9. Gas chromatographic analysis of the product (Hitachi G-3500, OV-101 on UniportB, a glass column, 3 mm × 2 m) shows that the chemical purity is 97-99%. The spectral data are as follows: 1H NMR pdf (400 MHz, CDCl3) δ 1.30 (s, 12H), 7.72 (d, 1H, J = 2.0), 7.78 (t, 1H, J = 1.8), 7.99 (t, 1H, J = 0.8); 13C NMR (100 MHz, CDCl3) δ 24.8, 84.5, 94.2, 133.7, 134.7, 139.4, 141.4; 11B NMR (128.3 MHz, CDCl3) δ 29.58 (BF3·OEt2 as external reference, δ 0.00); HRMS calcd for C12H15BCllO2[M+], 363.9899, found 363.9890.
10. Pinacolborane (97%) was purchased from Aldrich Chemical Company, Inc., and used without further purification. Pinacolborane is very sensitive to moisture and was troublesome to store for any period of time. The checkers found it could be stored under nitrogen at −30 °C in a sealable tube.
11. Indole was purchased from Tokyo Kasei Kogyo Co., Ltd., and dried under reduced pressure (0.1 mm) at room temperature for 16 hr prior to use. The checkers purchased indole (99%+) from Aldrich.
12. The checkers accomplished the distillation with the apparatus below.
It was found that distillation with a traditional short-path led to clogging of the apparatus by both remaining indole starting material and the highly viscous product. Indole (29 mg) that is unreacted or resulted by protodeboration of the desired product is also obtained, bp 120° C (0.7 mm). To avoid contamination of the product with lower boiling materials (eg starting materials or pinacol), the mixture should be heated until indole and pinacol have distilled over. The apparatus is then allowed to cool, is disassembled, and is cleaned, before the product is distilled over.
13. Gas chromatographic analysis of the product (Hitachi G-3500, OV-101 on Uniport B, a glass column, 3 mm × 2 m) shows that the chemical purity is 96-99%. The spectral data are as follows: 1H NMR pdf (400 MHz, CDCl3) δ 1.37 (s, 12H), 7.10 (dt, 1H, J = 0.8, 8.7), 7.12 (d, H, J = 0.7), 7.23 (dt, 1H, J = 1.1, 7.6), 7.39 (dd, 1H, J = 1.0, 8.3), 7.68 (dd, 1H, J = 1.0, 8.1), 8.56 (br s, 1H); 13C NMR (100 MHz, CDCl3) δ 24.8, 84.1, 111.2, 113.8, 119.8, 121.6, 123.6, 128.3, 138.2; 11B NMR (128.3 MHz, CDCl3) δ 28.45 (BF3·OEt2 as external reference, δ 0.00); HRMS calcd for C14H18BNO2[M+], 243.1431, found 243.1423.

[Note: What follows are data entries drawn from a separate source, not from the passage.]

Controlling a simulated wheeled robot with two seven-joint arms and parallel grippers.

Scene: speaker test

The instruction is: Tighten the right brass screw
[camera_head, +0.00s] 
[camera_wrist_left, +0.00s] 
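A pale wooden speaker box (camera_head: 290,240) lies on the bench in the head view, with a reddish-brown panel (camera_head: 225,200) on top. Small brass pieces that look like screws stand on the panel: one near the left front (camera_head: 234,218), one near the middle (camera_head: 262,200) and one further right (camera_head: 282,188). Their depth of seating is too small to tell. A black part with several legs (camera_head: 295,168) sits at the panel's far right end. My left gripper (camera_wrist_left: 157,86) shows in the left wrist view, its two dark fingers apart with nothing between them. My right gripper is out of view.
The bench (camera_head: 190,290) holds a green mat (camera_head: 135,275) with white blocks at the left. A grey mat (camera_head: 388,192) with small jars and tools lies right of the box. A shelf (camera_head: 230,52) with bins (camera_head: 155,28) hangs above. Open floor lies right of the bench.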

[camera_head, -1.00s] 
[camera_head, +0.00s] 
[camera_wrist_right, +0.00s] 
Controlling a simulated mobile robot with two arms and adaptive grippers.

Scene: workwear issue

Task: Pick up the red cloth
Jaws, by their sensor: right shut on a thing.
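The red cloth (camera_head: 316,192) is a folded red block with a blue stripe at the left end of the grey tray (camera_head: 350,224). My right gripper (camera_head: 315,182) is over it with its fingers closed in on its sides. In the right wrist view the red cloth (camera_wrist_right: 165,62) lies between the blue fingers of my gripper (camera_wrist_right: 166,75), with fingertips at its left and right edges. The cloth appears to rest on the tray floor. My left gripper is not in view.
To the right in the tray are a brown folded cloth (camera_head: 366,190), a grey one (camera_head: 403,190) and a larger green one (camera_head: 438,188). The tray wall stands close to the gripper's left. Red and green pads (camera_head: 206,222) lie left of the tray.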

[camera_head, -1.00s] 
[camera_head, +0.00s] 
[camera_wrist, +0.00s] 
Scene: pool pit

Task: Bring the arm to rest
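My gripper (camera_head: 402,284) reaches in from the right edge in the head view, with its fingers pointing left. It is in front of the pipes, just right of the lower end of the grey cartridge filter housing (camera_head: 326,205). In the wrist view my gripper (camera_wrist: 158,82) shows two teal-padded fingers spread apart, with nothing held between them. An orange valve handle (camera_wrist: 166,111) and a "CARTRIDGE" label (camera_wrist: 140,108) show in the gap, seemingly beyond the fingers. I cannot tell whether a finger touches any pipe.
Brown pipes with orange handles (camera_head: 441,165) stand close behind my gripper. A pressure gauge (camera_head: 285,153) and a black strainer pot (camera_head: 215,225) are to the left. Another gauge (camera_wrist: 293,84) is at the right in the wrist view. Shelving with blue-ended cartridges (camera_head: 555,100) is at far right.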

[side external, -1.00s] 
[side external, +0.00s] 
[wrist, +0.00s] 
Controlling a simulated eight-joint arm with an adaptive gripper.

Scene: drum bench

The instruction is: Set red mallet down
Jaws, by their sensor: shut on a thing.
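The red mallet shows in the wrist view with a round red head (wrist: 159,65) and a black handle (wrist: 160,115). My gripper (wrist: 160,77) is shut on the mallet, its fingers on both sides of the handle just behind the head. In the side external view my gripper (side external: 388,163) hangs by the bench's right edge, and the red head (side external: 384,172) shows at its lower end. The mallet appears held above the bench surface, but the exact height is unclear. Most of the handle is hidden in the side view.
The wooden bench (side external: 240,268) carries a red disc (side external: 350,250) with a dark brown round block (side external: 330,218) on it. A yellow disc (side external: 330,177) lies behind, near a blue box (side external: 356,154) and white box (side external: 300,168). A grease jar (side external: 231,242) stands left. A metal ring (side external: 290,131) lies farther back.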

Handling and Disposal of Hazardous Chemicals
The procedures in this article are intended for use only by persons with prior training in experimental organic chemistry. All hazardous materials should be handled using the standard procedures for work with chemicals described in references such as "Prudent Practices in the Laboratory" (The National Academies Press, Washington, D.C., 2011 www.nap.edu). All chemical waste should be disposed of in accordance with local regulations. For general guidelines for the management of chemical waste, see Chapter 8 of Prudent Practices.
These procedures must be conducted at one's own risk. Organic Syntheses, Inc., its Editors, and its Board of Directors do not warrant or guarantee the safety of individuals using these procedures and hereby disclaim any liability for any injuries or damages claimed to have resulted from or related in any way to the procedures herein.
3. Discussion
Aryl- and heteroarylboron derivatives are important class of compounds that have been applied to various fields of chemistry.4 Traditional methods for their synthesis are based on the reactions of trialkylborates with aryl- and heteroarylmagnesium or lithium reagents.5 Pd-catalyzed cross-coupling of aryl and heteroaryl halides with tetra(alkoxo)diborons6 or di(alkoxo)boranes7 is a milder variant where the preparation of magnesium and lithium reagents is avoided.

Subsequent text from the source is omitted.